▸ Task details
Transcribe the material below exactly as it appears.

▸ Collected data
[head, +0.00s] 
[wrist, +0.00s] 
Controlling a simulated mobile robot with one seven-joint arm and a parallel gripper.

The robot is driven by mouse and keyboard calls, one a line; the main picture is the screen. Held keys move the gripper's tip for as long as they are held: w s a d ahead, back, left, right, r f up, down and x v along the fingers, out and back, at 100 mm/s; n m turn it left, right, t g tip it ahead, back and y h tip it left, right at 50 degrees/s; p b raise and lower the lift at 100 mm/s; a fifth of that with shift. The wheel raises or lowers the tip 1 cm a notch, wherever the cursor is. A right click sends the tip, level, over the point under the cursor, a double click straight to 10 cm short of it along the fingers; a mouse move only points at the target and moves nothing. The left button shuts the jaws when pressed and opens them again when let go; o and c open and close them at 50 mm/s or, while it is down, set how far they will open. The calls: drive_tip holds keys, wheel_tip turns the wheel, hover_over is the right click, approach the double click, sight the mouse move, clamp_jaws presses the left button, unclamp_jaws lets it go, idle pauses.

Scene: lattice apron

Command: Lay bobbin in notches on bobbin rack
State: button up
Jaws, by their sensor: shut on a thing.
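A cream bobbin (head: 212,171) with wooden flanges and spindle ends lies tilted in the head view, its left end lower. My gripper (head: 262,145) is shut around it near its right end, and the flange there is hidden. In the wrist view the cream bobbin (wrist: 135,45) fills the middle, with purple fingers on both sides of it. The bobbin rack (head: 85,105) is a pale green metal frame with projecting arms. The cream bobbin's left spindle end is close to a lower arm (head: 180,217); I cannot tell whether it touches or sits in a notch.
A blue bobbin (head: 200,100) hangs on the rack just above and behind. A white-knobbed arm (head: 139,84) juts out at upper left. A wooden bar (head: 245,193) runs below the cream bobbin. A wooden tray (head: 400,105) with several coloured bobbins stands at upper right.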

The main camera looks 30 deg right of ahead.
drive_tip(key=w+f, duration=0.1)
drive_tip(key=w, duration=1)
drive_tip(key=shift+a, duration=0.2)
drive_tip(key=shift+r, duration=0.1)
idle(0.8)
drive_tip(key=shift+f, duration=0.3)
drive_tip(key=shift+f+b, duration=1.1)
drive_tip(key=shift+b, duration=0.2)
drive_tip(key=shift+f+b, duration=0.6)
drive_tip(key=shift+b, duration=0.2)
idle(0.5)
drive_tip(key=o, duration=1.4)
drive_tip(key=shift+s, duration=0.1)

▸ Written answer
[head, +0.00s] 
[wrist, +0.00s] 
Controlling a simulated mobile robot with one seven-joint arm and a parallel gripper.

The robot is driven by mouse and keyboard calls, one a line; the main picture is the screen. Held keys move the gripper's tip for as long as they are held: w s a d ahead, back, left, right, r f up, down and x v along the fingers, out and back, at 100 mm/s; n m turn it left, right, t g tip it ahead, back and y h tip it left, right at 50 degrees/s; p b raise and lower the lift at 100 mm/s; a fifth of that with shift. The wheel raises or lowers the tip 1 cm a notch, wherever the cursor is. A right click sends the tip, level, over the point under the cursor, a double click straight to 10 cm short of it along the fingers; a mouse move only points at the target and moves nothing. The left button shuts the jaws when pressed and opens them again when let go; o and c open and close them at 50 mm/s or, while it is down, set how far they will open. The calls: drive_tip holds keys, wheel_tip turns the wheel, hover_over is the right click, approach the double click, sight the mouse move, clamp_jaws presses the left button, unclamp_jaws lets it go, idle pauses.

Scene: lattice apron

Command: Lay bobbin in notches on bobbin rack
State: button up
Jaws, by their sensor: shut on a thing.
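A cream bobbin (head: 212,171) with wooden flanges and spindle ends lies tilted in the head view, its left end lower. My gripper (head: 262,145) is shut around it near its right end, and the flange there is hidden. In the wrist view the cream bobbin (wrist: 135,45) fills the middle, with purple fingers on both sides of it. The bobbin rack (head: 85,105) is a pale green metal frame with projecting arms. The cream bobbin's left spindle end is close to a lower arm (head: 180,217); I cannot tell whether it touches or sits in a notch.
A blue bobbin (head: 200,100) hangs on the rack just above and behind. A white-knobbed arm (head: 139,84) juts out at upper left. A wooden bar (head: 245,193) runs below the cream bobbin. A wooden tray (head: 400,105) with several coloured bobbins stands at upper right.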

The main camera looks 30 deg right of ahead.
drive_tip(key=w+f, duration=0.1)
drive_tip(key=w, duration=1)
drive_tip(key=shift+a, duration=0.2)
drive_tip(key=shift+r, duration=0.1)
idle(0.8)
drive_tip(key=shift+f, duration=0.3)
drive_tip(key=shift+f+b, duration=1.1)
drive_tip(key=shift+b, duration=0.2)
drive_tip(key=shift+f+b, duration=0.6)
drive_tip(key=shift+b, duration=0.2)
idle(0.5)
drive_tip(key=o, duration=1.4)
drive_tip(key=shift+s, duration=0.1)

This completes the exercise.